Fitting Into the Golden Crescent
    Other than Taiwan and China, the U.S. is where Formosa has steered the most project activity. Meanwhile, the general project activity level in the U.S. means there is no shortage of building materials shortages, with PVC high on the list.
    In 2003, PVC resin was going for about 40 cents a pound. By July 2005, the price was 56 cents. Then the force majeure conditions in the Gulf of Mexico combined with unfavorably timed incidents like an explosion at Formosa's Point Comfort complex to drive the October price up to 70 cents, forcing some companies, like thermoplastic enclosure maker Lamson & Sessions, to report insufficient resin availability to meet end market demand. Formosa's own J-M Manufacturing Co., Inc., the nation's largest maker of PVC pipe, suffered as well.
    But Point Comfort has not suffered from a dearth of investment. Eight of Formosa's 18 production units are in Point Comfort. Five years after the company first invested in the U.S., the Point Comfort facilities began popping up, imitating the company's homeland growth pattern with the start-up of a small VCM/PVC plant in 1983. Then the company made its initial mega-investment, pouring $1.5 billion into a multifaceted complex in the state's largest one-time private investment ever. The complex was completed in 1994. Then Formosa surpassed the $1-billion mark again with a polyolefins expansion project begun in 1997 that ended with the 2002 launch of new HDPE and polypropylene units in Texas, just after launching its olefins and energy division whose assets included "natural gas transmission pipelines, gas processing and fractionation facilities, and hundreds of oil and gas wells in the Gulf region." The entire plant in Point Comfort is Formosa's largest in the U.S., employing 1,500.

    But Formosa is far from the only big player in Calhoun County, located at the midpoint of the 375-mile (603-km.)Texas coast. Dow Chemical is expanding its complex in Seadrift, and two of the many pending LNG terminal proposals in the Gulf — from Gulf Coast LNG Partners, LP, and Calhoun LNG — is slated to be developed in adjacent Port Lavaca. Other companies with major operations in the area include BP, DuPont, Lyondell and Alcoa. Not bad for a county of 20,000 people, where half the territory is under water.
    Helping facilitate the facilities is an ongoing $100-million investment by the Port of Port Lavaca-Point Comfort in waterfront improvements for cargo handling. The port's prospects are further aided by the presence of Foreign Trade Zone No. 155, a 1,400-acre (567-hectare) parcel which already supports more than 3,000 jobs.
    Among Formosa's operating companies are Nan Ya Plastics, Inteplast Corp. and Neumin Production Co. In addition to other olefins plants in Delaware, Illinois and Louisiana, the company also operates a polyester plant in South Carolina.
    As the chart illustrates, the company has not only increased productivity, it has increased employee engagement. One sign is a drop in employee turnover from more than 7 percent in 1999 to just above 3 percent in 2004. Formosa employed 2,150 in the U.S. as of 2004.

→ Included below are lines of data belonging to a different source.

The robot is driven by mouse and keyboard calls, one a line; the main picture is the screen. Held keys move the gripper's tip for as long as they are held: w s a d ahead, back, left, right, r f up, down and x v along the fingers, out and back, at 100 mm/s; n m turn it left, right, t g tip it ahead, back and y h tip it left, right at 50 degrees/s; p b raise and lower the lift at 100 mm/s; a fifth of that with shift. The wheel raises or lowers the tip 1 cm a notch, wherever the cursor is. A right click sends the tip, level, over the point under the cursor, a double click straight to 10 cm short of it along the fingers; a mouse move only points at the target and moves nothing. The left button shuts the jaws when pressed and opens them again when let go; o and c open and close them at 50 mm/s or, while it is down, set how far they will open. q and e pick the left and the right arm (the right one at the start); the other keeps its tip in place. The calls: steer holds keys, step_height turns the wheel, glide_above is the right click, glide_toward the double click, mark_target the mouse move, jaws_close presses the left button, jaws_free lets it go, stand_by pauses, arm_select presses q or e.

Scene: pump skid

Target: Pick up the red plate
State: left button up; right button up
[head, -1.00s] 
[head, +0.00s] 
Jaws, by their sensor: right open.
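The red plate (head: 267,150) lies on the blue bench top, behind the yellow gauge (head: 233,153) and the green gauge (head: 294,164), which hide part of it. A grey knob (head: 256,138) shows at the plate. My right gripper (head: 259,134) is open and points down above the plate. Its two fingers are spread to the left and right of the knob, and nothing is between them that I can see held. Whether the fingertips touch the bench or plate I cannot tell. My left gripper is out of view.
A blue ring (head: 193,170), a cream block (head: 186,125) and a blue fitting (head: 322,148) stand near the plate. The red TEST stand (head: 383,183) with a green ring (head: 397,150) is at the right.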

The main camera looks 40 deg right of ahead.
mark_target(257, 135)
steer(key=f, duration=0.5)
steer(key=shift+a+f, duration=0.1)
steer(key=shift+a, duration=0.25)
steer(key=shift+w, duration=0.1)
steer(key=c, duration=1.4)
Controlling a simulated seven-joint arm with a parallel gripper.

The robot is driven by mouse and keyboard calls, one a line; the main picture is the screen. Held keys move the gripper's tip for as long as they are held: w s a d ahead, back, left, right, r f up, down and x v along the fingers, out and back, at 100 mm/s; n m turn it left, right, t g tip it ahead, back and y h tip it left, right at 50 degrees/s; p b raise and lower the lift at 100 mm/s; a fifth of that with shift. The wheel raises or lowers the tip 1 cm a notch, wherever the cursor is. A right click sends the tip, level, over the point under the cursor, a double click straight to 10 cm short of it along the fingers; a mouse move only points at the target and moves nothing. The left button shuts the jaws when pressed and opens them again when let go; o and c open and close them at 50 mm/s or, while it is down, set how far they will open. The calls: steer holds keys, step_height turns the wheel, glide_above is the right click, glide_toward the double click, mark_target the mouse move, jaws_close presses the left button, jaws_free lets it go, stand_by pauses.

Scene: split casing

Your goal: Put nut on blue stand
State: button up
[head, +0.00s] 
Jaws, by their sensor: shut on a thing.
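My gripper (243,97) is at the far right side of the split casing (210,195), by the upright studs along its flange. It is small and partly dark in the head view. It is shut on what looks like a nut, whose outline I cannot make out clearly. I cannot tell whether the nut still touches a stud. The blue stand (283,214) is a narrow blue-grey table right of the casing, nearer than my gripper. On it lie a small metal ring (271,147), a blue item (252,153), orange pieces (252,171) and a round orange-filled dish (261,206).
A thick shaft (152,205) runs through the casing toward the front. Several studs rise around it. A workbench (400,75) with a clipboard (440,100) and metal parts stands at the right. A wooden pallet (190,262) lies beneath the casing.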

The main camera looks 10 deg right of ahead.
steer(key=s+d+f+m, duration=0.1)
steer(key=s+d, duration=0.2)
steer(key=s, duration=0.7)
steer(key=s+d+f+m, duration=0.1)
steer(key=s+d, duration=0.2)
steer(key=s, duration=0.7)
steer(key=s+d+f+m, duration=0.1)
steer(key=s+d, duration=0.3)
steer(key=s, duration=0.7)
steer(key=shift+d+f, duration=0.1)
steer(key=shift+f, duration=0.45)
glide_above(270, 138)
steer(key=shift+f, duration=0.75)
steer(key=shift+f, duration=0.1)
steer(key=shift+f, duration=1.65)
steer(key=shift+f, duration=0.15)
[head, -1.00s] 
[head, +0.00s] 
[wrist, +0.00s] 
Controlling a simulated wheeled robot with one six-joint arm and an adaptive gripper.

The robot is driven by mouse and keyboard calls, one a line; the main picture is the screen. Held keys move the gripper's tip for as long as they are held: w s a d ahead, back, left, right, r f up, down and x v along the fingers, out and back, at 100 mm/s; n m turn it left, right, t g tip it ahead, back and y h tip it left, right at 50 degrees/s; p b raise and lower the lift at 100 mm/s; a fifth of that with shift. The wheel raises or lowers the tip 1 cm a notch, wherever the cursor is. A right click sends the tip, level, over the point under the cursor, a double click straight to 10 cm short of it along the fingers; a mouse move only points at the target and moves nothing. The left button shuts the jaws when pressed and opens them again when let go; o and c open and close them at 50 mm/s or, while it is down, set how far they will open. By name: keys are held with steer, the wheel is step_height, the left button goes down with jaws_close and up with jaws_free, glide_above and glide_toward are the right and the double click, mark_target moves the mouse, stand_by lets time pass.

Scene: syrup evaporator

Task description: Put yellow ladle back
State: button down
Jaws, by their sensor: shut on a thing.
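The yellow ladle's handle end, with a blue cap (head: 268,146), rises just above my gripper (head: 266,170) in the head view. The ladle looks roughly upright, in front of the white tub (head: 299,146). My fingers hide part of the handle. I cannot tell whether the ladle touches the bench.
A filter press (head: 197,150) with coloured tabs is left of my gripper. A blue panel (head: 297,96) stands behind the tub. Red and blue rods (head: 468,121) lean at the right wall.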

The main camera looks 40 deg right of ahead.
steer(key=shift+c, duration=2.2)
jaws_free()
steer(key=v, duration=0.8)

    But the more obvious sign is what those employees are doing: While their number has only increased by nine since 1997, the sales revenues they have produced more than doubled, from US$1.56 billion in 1997 to $3.8 billion in 2004.

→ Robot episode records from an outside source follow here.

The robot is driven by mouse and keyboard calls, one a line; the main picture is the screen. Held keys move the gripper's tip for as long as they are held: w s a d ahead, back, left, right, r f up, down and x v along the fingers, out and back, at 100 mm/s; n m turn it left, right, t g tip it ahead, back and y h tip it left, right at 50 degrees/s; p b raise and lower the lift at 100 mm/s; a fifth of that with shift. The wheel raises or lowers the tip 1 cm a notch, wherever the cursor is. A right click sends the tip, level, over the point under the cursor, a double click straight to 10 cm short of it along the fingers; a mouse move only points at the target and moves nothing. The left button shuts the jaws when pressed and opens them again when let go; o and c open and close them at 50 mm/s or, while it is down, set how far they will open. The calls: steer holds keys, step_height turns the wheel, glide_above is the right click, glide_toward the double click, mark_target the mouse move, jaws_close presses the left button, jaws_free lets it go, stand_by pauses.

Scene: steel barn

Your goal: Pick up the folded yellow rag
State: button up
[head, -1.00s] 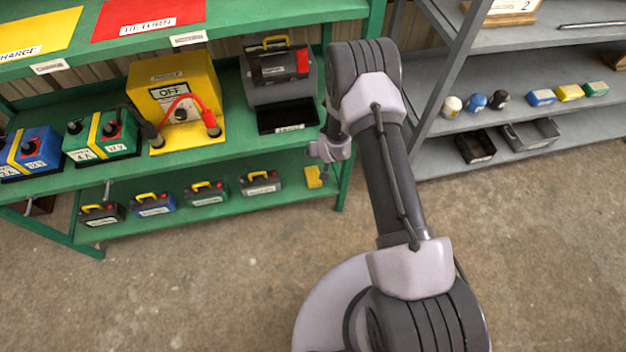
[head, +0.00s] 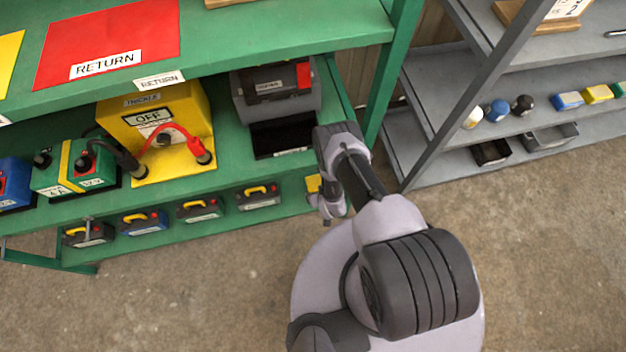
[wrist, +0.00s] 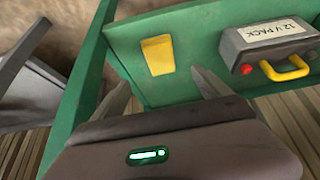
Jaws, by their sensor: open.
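The folded yellow rag (wrist: 158,55) lies on the green lower shelf, near its end, in the wrist view. In the head view only a small yellow part of it (head: 313,183) shows beside my wrist, which hides the rest. My gripper (wrist: 161,78) is open and empty, its two fingers pointing toward the shelf. The rag appears between and beyond the fingertips, apart from them. In the head view my gripper (head: 331,207) is beside the shelf's right end.
A battery pack with a yellow handle (wrist: 270,45) sits right of the rag in the wrist view. A green shelf post (wrist: 88,75) stands left of it. Several battery packs line the lower shelf (head: 225,222). A grey rack (head: 430,160) stands at right. The front floor is clear.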

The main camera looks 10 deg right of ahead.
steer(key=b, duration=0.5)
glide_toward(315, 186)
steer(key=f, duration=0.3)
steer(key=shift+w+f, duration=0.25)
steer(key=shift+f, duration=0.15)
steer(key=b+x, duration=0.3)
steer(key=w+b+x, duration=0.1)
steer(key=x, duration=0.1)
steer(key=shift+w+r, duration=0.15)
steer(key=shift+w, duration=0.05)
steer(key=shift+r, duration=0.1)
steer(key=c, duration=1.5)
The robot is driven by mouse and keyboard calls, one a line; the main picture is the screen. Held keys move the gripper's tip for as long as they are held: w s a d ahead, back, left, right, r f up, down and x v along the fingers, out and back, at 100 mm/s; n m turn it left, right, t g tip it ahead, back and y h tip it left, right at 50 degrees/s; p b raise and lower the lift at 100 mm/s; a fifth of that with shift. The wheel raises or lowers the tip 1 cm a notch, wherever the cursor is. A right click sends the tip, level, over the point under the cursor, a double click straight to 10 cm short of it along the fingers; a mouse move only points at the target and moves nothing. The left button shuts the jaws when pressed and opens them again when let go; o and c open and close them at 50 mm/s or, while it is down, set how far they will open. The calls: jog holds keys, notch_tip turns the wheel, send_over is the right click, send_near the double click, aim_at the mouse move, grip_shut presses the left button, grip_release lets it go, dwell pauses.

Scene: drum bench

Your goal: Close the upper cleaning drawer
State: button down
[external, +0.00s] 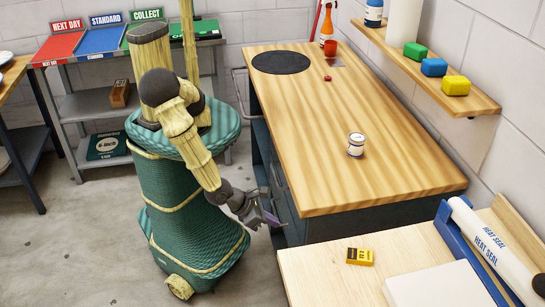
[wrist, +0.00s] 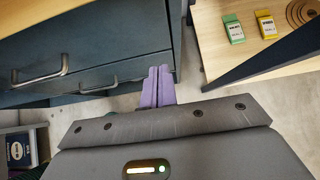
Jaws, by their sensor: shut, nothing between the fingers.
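The dark blue drawer unit (external: 330,232) stands under the wooden bench top, with its drawer side facing my base. In the wrist view, dark drawer fronts (wrist: 95,35) fill the upper left. One metal bar handle (wrist: 40,76) shows at the left, and another handle (wrist: 100,89) shows lower, nearer the fingers. Which front is the upper cleaning drawer, and how far it stands out, I cannot tell. My gripper (external: 268,219) is low beside the unit's near end. Its purple fingers (wrist: 158,82) are together and empty, close to the drawer fronts' edge; contact is unclear.
A pale table (external: 310,272) with a yellow box (external: 360,257) stands close to the right of my gripper. On the bench top (external: 330,110) are a white jar (external: 356,145) and a black round mat (external: 281,62). Grey floor (wrist: 190,93) shows between unit and table.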

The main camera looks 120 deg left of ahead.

As this chart from Formosa Plastic Group USA's 2005 Sustainable Development report shows, Formosa's U.S. portfolio of plants and people have set new standards of productivity.

Getting Better All the Time?
    When you Google a company name with the word "environment" and 111,000 results come up, is that a good thing?

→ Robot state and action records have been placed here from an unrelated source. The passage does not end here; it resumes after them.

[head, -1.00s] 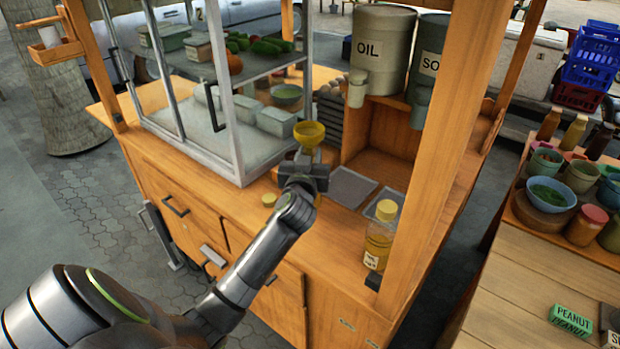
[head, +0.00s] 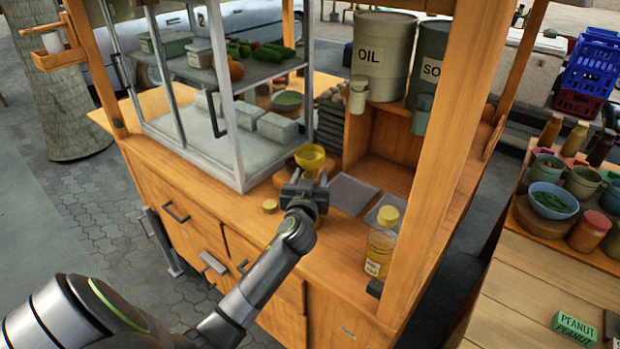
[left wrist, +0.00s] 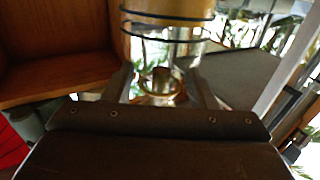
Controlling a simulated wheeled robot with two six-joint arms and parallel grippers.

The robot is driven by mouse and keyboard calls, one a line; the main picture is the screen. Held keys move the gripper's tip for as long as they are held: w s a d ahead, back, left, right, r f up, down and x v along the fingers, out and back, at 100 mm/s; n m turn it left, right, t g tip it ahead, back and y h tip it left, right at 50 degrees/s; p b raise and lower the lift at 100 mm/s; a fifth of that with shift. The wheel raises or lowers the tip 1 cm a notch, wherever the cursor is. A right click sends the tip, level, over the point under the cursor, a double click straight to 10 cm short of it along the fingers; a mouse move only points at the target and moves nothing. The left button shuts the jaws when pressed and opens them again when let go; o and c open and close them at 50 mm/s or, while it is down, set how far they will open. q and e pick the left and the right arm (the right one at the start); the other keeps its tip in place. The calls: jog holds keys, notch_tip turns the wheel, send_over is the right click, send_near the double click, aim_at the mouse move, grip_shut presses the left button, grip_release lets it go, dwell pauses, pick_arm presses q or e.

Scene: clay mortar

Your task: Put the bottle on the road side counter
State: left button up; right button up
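My left gripper (head: 308,180) is over the wooden cart's counter (head: 335,258). Its fingers are closed around a clear bottle (left wrist: 160,48), which stands between the fingertips in the left wrist view. A yellow funnel-like top (head: 310,157) rises above the gripper in the head view. The gripper hides most of this bottle, and I cannot tell whether its base touches the counter. A second bottle (head: 380,243), yellow-capped and labelled, stands upright near the counter's right post. My right gripper is not in view.
A small yellow cap (head: 269,206) lies on the counter left of the gripper. A glass display case (head: 225,110) stands behind left. The OIL container (head: 382,58) sits on a shelf box behind right. A wooden post (head: 435,150) bounds the right side.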

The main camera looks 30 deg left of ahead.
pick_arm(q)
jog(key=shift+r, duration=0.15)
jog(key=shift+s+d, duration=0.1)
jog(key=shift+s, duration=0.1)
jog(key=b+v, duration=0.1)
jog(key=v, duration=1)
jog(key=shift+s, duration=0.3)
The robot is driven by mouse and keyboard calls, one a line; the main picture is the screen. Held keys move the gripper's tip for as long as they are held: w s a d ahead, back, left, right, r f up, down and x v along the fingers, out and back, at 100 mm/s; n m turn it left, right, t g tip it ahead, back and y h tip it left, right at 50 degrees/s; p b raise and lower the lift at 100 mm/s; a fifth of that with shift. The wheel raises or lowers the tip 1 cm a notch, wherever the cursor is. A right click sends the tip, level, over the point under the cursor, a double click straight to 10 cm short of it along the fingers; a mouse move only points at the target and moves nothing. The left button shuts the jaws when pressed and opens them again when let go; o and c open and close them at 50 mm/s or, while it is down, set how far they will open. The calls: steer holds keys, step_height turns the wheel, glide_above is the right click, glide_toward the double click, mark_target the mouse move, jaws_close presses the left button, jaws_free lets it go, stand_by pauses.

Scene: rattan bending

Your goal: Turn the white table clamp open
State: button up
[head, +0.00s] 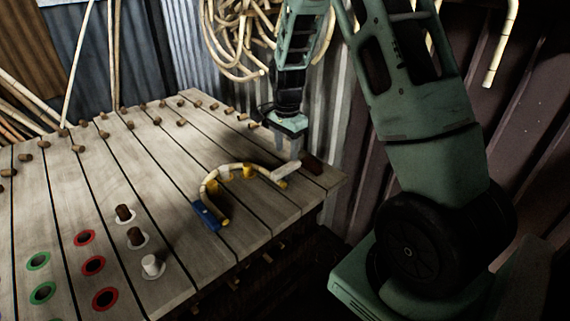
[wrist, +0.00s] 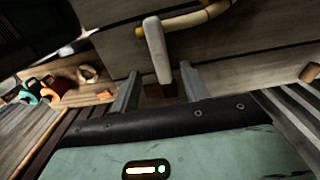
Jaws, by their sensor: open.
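The white table clamp (head: 286,171) is a pale lever at the right end of the curved rattan piece (head: 236,168), near the table's right corner. In the wrist view the clamp (wrist: 156,48) points down towards my gripper (wrist: 160,71), its lower end between the two fingertips. My gripper (head: 294,150) is open, with a gap on each side of the lever. In the head view it hangs just above the clamp's right end. I cannot tell whether a finger touches it. The clamp's pivot is not clear.
The plank table (head: 160,170) carries several short brown pegs along its far side. A blue block (head: 208,215) and yellow holders (head: 248,172) sit along the curved rattan. A brown block (head: 312,163) lies beside the clamp. A corrugated wall (head: 345,130) stands close behind my arm.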

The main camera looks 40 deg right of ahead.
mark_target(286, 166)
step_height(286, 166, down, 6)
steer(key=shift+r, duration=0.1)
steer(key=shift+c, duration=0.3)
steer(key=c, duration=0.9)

    Formosa has seen enough results to take on a new level of self-examination when it comes to sustainable development, pledging to reduce harmful emissions incidents, injuries and waste through a multifaceted sustainable development program.
    That's welcome news to those concerned about the company's checkered safety and environmental record. It started early: In October 1990, EPA proposed an $8.3 million fine against Formosa Plastics for alleged violations of hazardous waste laws including ethylene dichloride (EDC) spills and the emergency dumping of pure EDC into a wastewater treatment system. In 1991, Formosa was fined $3.7 million by the EPA for hazardous waste violations related to the discovery of contaminated groundwater under the Point Comfort facility. In addition to the fall 2005 explosion, which injured 11, the Point Comfort complex saw an explosion in 1998 that injured 25. In April 2005, the Texas Commission on Environmental Quality fined Formosa $150,000 for violations of air pollution laws that included releases of vinyl chloride. Under a consent decree, the company pledged to pay $450,000 in fines and reduce emissions at its Delaware facility. The company's international problems include being caught dumping mercury-contaminated waste in Cambodia in 1998.
    But as the company's 2005 sustainable development report indicates, the company is applying new vigor to its environmental and safety practices, which after all improve efficiency as well as PR. The National Renewable Energy Laboratory has even featured the company's efforts in a case study looking at process efficiency improvements and energy savings that, if implemented, could save the company $1.5 million a year at just the company's linear low-density polyethylene plant in Point Comfort. The largest money-saving recommendation in the report was a $2-million investment to recover vent gas nitrogen, currently incinerated along with two residual ethylene waste streams. Alternative waste stream purification technology is needed, but such a measure would not only save the company $877,000 a year in fuel costs, it would also limit incineration emissions.

    "I believe that the company has made steady progress over the last ten years," said Robert F. Kelley, the company's vice president of environment, health, safety and communications, in the company sustainable development report. "Nevertheless, our customers, employees and other stakeholders demand and deserve improvements. Together, I am confident that we can and will continue to improve."
    The upshot? In Point Comfort a new leaf may be in the turning, in addition to some new dirt.